TABLE OF CONTENTS
In 1989 the Knights of Leather, the Atons of Minneapolis, and the Black Guard jointly produced the first Minnesota Leather Encounter weekend with the intention of bringing leather men and women together to compete in Mr. and Ms. Minnesota Leather. While 1989 was technically the inaugural year of the competition, there were no entrants for the title of Ms. Minnesota Leather. In October of 1990 PJ Knight was crowned Ms. Minnesota Leather 1991, making her the first Ms. Minnesota Leather.
The competition continued to be plagued by spotty entry for the remainder of the decade as evidenced by the lack of titleholders in 1992, 1993, 1995, 1998, and 2000. This dearth of contestants can perhaps be attributed to the infighting that beset the Minnesota women’s leather community in the early 1990s. For three years, from 1989 through 1991, Mr. and Ms. Minnesota Leather were jointly produced by the previously mentioned leather clubs. However, in 1991 members of the Knights of Leather were publicly accused of misappropriating Minnesota Leather Encounter funds. While these accusations were later determined to be fictitious, the damage was done and the competitions were produced separately from 1991 onward.
Taking over the production of Ms. Minnesota Leather was Lori Schreiber (aka Heartless) founder and CEO of Women In Leather Loving Other Women (WILLOW) Productions. Throughout its tenure, Ms. Minnesota Leather was held at a variety of locations in and around Minneapolis including: Club Metro, Gay 90s, the Minnesota Bar and Grill and the Bell Auditorium at the University of Minnesota.
While Ms. Minnesota Leather was produced throughout the 1990s, these records are almost exclusively from 1998; more specifically from the production of the 1998 competition. Because of the limited scope and purview of the records the administrative structure of the organization is unclear. What is known is that sometime in the early 1990s Deb Sullivan assumed the position of president of the organization and, in 1998, was succeeded by her partner, Renee Indehar. During that same year, Ms. Minnesota Leather became fully incorporated and successfully attained 501c3 non-profit status. Concurrently with the incorporation, Lori Schreiber and WILLOW Productions formally resigned and turned production rights over to Renee Indehar and Ms. Minnesota Leather, Inc. Additionally, the records contain an undated contact list of Board Members named here: PJ Knight, Vicki King, Heartless, Rebecca Davis, Rose Arcand, Diane Marshall, Anna (aka Bablon), and Deb and Renee who are listed jointly.

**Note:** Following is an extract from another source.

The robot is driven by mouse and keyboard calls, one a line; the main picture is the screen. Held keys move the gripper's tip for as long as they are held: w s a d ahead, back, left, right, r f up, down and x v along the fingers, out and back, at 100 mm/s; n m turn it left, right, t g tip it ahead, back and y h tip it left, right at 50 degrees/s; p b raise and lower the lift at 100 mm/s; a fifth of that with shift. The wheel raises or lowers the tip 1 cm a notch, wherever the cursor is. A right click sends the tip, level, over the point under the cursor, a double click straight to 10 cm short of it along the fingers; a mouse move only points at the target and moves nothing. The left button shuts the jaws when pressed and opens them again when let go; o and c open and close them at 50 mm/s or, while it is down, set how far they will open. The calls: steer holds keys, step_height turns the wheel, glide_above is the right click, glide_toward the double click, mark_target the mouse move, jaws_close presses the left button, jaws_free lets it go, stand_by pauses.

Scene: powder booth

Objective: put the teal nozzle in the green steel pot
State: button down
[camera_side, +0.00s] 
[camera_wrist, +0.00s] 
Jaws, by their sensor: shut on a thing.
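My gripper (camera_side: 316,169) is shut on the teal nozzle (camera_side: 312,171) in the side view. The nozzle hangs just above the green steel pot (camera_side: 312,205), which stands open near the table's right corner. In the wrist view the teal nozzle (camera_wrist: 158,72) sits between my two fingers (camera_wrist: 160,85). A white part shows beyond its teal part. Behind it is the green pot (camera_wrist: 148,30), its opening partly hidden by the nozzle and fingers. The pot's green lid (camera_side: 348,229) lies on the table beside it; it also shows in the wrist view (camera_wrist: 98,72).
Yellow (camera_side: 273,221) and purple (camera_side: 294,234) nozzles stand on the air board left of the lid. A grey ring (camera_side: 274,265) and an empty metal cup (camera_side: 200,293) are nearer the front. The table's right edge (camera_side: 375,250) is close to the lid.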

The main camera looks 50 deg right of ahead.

Several documents in the records express gratitude to Renee Indehar for reviving the competition after a year-long period of dormancy. This dormancy came on the heels of the 1997 Ms. Minnesota Leather abdicating the title and the first runner up being too ill to attend IMsL. Amazon was crowned Ms. Minnesota Leather 1997 but began transitioning to live his life as Nick and thus did not feel comfortable competing in IMsL. The first runner up, Aalan Cameron, assumed the title but was in poor health and could not travel to IMsL. However, despite Indehar’s hard work it does not appear that Ms. Minnesota Leather produced any titleholders after 1999 when Mario took home the sash. Initially the competition to determine Ms. Minnesota Leather 2000 was slated for September of 1999, but due to scheduling conflicts with other local and national events Indehar announced that the competition would be rescheduled, but it never was.
The third series in these records is devoted to affiliate organizations demonstrating the intersecting network that Ms. Minnesota Leather was plugged into. One of the more interesting and confusing aspects of these affiliate organizations is Ms. Minnesota Olympus Leather. Ms. Minnesota Olympus Leather held its inaugural competition in December of 1998, just two months after Ms. Minnesota held its 1998 competition. Ms. Minnesota Olympus of Leather was produced by Alan Stangler of Back in Black Leather Productions and has no direct relation with Ms. Minnesota Leather.
Restrictions on Access
Several folders contain extensive personal information including full names, addresses, and phone numbers. Specifically, folders labeled ‘contestant information’ and ‘important contacts’ should be approached with a high level of professional ethics. Additionally, the judges folder contains scores and comments specific to the 1998 contestants so access should be assessed on a case by case basis.
Published magazines, newspapers, folders, envelopes, pins, and various duplicates were removed. Any labels on folders or envelopes were photocopied and retained. Metal fasterners such as staples and paperclips were removed for preservation purposes.